Pernah saya ikut periksa, itu stocking bolong saja dikirim, saya berpikir ini kebangetan, emangnya dikira Vihara ini tempatnya buang sampah, betul betul stocking bolong. Belum lagi kaos yang sudah bodol-bodol, untuk lap saja bisa melecetkan meja, seperti itu dikasihkan Vihara. Tapi itu ada beberapa kejadian seperti itu. Ya, paling tidak, Saudara memberikan barang yang tidak baik sekalipun itu sudah termasuk karma baik walaupun kecil.

Anda kadang kadang mempunyai uang seribuan yang jelek, lima ratusan yang jelek, ratusan yang jelek. Wah, itu paling pengen Anda memberikannya pada orang lain. Ini adalah kerelaan yang pertama, barang yang tidak bagus, barang yang tidak cocok untuk Anda sekarang Anda kasihkan, apakah ada buahnya? Ada. Apakah ini karma baik? Karma baik, Cuma karma baik yang nilainya sangat kecil.

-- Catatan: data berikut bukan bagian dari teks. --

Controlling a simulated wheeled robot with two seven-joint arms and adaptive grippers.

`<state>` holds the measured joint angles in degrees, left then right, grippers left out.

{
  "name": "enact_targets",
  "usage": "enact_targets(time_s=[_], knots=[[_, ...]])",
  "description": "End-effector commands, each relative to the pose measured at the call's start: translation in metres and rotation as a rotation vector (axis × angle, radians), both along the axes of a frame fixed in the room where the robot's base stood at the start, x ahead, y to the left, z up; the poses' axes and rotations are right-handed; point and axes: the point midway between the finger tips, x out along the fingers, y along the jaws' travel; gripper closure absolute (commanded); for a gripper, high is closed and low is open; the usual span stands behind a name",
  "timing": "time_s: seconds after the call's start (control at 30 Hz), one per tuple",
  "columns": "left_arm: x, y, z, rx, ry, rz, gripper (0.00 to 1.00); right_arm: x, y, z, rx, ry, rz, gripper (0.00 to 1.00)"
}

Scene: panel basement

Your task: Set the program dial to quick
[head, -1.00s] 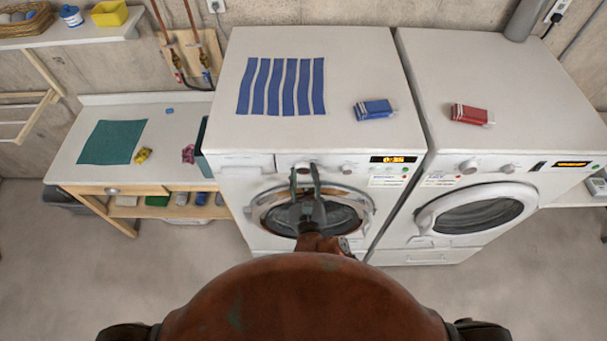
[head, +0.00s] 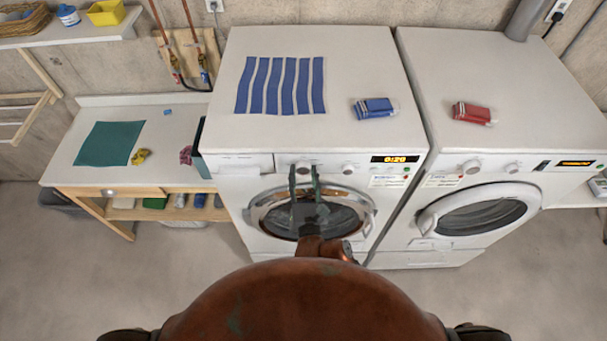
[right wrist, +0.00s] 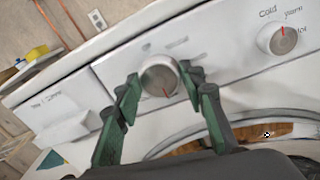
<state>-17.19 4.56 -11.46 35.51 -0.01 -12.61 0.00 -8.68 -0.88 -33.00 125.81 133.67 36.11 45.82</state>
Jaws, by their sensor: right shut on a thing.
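The washer (head: 235,190) stands in the middle, with two round knobs on its front panel. The program dial (head: 303,167) is the left knob. In the right wrist view the dial (right wrist: 158,79) is a grey knob with a red mark pointing down and slightly right; its labels are too blurred to read. My right gripper (head: 303,172) is shut on the dial, one green finger on each side, also in the right wrist view (right wrist: 160,82). The washer display (head: 395,159) reads about 0:20. My left gripper is out of view.
A temperature knob (right wrist: 284,38) sits right of the dial. The dryer (head: 530,90) stands close on the right.

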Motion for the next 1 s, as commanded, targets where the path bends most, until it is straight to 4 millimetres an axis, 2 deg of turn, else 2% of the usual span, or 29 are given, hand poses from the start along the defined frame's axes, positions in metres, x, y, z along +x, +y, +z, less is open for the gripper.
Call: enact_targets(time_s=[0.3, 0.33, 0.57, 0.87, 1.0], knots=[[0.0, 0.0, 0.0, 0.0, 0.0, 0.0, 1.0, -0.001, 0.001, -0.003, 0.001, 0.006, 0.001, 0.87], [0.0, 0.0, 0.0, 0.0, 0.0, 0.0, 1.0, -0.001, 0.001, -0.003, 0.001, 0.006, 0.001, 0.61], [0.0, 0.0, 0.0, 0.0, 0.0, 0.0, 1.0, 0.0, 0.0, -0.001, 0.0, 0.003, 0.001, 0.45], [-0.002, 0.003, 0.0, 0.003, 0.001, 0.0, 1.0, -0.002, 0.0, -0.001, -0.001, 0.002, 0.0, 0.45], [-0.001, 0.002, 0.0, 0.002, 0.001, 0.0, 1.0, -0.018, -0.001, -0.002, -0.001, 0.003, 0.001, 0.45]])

Karma baik yang kedua, kerelaan yang  kedua  adalah Anda beli tapi yang murah, lumayan lho beli tapi murah, ayo ini kita mau mengunjungi orang sakit, ayo bawa buah-buahan, kita gak milihkan buah yang kecut, nggak! Tapi belikan yang murah aja ya. Kalau ini biasanya dirumah kita makan buah yang luar negeri, apel yang luar negeri, apel yang Australi, ini yang sakit dikasihkan apel yang Malang saja. Tapi saya beli, tapi yang murah saja.

Ya, ini kita mau ke yayasan sosial, ayo kita kumpulkan, apa misalnya,  makanan kering, kita beli, tapi yang murah sehingga kita efisien, dengan uang yang sedikit dapatnya banyak, nanti kalau ada teman yang ulang tahun juga dibelikan barang barang yang murah tapi ini sudah beli, nilainya lebih tinggi, karma baiknya juga lebih tinggi, buah kebajikannya juga lebih tinggi dibandingkan dengan barang yang kita gak cocok.

Nah, yang ketiga Saudara, bukan barang yang gak enak, bukan barang yang gak baik, bukan barang yang kita beli dengan asal-asalan, tetapi kita memberikan, mengusahakan yang terbaik, misalnya jeruk luar negeri, ada orang sakit, kita kasih yang  sama dengan kita, nah, ini bagus. Ke panti asuhan, ke yayasan social, pakaian kita, kita kasih  pakaian kita yang  masih bagus. Ini adalah punya karma baik yang lebih tinggi, punya buah yang lebih tinggi dan punya kerelaan yang lebih baik.

Tetapi apakah kerelaan yang tinggi?
Memberikan barang rusak?
Memberikan barang yang murah?
Memberikan barang yang mahal?
Apa sekarang yang  paling tinggi?

Memberikan egonya sendiri, memberikan egonya sendiri adalah dana kerelaan yang paling besar.

Kenapa demikian?

Karena kita mau memperhatikan orang, kita mau memaafkan orang, kita mau membantu orang. Ini adalah karma baik yang tinggi. Oleh karena itu Saudara Saudara, dimanapun Anda tinggal, pada malam hari ini kita bersama sama merayakan Bodhisatta Avalokitesvara mencapai penerangan sempurna, atau kesempurnaan.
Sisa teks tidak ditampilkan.